WHAT THE TASK ASKS:
With the images removed, repeat the data below exactly.

☆ ☆ ☆ ☆ ☆

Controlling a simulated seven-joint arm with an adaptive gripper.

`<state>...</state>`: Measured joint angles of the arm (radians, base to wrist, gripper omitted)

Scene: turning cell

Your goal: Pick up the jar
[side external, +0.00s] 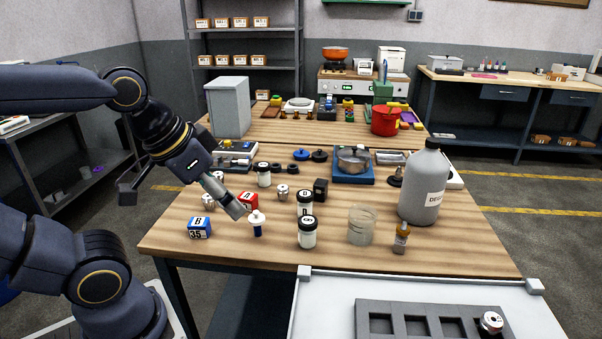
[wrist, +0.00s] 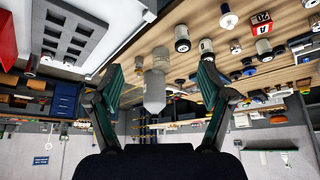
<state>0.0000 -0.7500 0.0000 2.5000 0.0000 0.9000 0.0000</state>
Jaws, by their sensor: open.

☆ ☆ ☆ ☆ ☆

FULL ANSWER:
Controlling a simulated seven-joint arm with an adaptive gripper.

`<state>...</state>`: Measured joint angles of the arm (radians, base to wrist, gripper omitted)

Scene: turning cell

Your goal: Pick up the jar
[side external, +0.00s] 
[wrist, +0.00s] 
<state>0.0000 -0.7500 0.0000 2.5000 0.0000 0.9000 0.0000</state>
Jaws, by their sensor: open.

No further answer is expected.